Jaeger v Bendigo and Adelaide Bank Ltd
[2018] NSWCA 116
At a glance
Source factsCourt
Court of Appeal (NSW)
Decision date
2018-05-23
Before
Leeming JA, Payne JA
Source
Original judgment source is linked above.
Judgment (9 paragraphs)
[Note: The Uniform Civil Procedure Rules 2005 provide (Rule 36.11) that unless the Court otherwise orders, a judgment or order is taken to be entered when it is recorded in the Court's computerised court record system. Setting aside and variation of judgments or orders is dealt with by Rules 36.15, 36.16, 36.17 and 36.18. Parties should in particular note the time limit of fourteen days in Rule 36.16.]
Judgment
- LEEMING JA: Mr Michael Karl Jaeger appeals from a judgment in the amount of $670,036.37 ordered by the District Court on 1 December 2017 following a trial on 30 and 31 October 2017. The litigation involved some seven loans which Mr Jaeger had made with Great Southern Finance Pty Ltd (in the case of the first loan) and ABL Nominees Pty Ltd (in the case of the remaining loans).

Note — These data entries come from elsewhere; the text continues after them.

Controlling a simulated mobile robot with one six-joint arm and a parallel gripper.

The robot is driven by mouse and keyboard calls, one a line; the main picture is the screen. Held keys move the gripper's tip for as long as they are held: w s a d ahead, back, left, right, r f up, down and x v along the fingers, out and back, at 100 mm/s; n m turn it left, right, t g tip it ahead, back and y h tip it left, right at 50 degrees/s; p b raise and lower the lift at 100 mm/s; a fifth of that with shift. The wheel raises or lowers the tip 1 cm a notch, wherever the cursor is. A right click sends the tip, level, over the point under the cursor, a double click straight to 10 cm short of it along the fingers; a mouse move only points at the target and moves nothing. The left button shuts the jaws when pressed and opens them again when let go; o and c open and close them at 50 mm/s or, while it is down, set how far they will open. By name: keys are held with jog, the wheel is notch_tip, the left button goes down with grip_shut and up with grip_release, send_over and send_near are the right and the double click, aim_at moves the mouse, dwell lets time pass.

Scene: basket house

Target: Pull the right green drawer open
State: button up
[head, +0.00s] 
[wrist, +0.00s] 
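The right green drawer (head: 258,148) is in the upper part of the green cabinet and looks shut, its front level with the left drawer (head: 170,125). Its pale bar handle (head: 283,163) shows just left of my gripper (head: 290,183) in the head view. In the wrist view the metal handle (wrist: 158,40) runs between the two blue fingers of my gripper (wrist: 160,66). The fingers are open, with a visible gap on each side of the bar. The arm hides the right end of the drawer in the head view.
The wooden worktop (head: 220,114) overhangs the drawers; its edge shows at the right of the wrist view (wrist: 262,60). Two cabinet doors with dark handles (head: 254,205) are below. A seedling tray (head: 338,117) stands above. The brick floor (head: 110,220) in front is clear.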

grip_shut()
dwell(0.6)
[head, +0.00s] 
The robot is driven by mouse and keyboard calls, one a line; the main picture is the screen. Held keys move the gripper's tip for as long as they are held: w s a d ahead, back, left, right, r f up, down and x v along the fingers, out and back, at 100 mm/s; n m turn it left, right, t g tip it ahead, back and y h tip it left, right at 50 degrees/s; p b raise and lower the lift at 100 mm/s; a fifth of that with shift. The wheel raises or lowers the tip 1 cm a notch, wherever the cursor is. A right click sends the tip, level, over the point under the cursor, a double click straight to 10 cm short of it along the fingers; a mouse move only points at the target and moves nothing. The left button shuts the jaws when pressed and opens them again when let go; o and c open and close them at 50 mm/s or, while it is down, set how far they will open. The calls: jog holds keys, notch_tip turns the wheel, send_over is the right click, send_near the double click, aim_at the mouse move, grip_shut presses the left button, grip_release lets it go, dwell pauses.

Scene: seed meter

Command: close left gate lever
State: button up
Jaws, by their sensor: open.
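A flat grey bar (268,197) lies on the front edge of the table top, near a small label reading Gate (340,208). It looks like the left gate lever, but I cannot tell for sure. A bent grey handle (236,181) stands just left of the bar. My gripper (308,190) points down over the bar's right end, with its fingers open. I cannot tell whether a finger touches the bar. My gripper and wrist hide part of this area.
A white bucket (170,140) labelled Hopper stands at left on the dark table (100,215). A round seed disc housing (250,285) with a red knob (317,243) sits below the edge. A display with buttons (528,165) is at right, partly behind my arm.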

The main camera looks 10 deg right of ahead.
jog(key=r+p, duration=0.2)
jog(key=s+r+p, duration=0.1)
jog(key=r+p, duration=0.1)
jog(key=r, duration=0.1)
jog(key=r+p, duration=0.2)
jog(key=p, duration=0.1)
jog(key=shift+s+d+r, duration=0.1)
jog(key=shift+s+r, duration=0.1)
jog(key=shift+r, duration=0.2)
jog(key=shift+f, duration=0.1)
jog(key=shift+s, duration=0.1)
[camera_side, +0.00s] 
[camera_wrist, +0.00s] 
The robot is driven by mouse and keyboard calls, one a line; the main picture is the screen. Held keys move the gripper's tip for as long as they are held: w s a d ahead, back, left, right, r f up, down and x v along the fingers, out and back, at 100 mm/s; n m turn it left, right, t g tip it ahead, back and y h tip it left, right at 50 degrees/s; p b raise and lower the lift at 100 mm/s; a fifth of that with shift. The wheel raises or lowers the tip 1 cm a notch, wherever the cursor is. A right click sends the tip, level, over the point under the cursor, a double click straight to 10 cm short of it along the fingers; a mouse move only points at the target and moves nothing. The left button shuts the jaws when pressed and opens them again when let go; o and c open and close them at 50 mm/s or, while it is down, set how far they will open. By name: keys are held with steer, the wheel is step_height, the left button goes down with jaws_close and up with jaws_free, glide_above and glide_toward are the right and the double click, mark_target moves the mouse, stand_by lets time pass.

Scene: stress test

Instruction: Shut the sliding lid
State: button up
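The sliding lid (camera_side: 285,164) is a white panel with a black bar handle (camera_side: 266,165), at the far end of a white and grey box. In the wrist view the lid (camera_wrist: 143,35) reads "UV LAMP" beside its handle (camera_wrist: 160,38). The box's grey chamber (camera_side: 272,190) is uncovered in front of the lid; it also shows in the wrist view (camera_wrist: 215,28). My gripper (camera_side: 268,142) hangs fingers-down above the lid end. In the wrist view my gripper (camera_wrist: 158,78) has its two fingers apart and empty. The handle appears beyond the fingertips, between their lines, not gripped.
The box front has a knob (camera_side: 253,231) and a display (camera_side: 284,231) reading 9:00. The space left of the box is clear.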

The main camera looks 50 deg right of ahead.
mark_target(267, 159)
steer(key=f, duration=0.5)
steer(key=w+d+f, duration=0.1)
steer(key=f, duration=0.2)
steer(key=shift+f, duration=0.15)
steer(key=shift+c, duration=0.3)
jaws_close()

No challenge is made to the judgment in favour of the second respondent, ABL Nominees, in the amount of $66,078.50, which related to the second loan.
- At trial, Bendigo and Adelaide Bank Ltd, the first plaintiff and first respondent to this appeal, had asserted that each of the remaining loans (a) had been assigned to Adelaide Bank Ltd and (b) had subsequently vested in it following a scheme of arrangement effecting a merger of that bank with Bendigo Bank.
- There were many more issues agitated at trial than on appeal. The sole ground of appeal was a challenge to the finding by the primary judge that Great Southern Finance and ABL Nominees had assigned the first, third, fourth, fifth, sixth and seventh loans to Adelaide Bank "because there was no evidence that the purported assignments of those loans were signed by [the lender] as required by s 205(1) of the Civil Law (Property) Act 2006 (ACT)". That section is in substance the Australian Capital Territory equivalent of s 25(6) of the Judicature Act 1873 (UK), found in s 12 of the Conveyancing Act 1919 (NSW), permitting the legal assignment of choses in action. It provides: "Assignment of debts and things in action (1) An absolute assignment, in writing signed by the assignor, of a debt or thing in action (other than an assignment expressed to be by charge only) is effective at law to transfer the right to the debt or thing in action if written notice of the assignment is given to the debtor, trustee, or other person, (the liable person) from whom the assignor would have been entitled to receive or claim the debt or thing in action."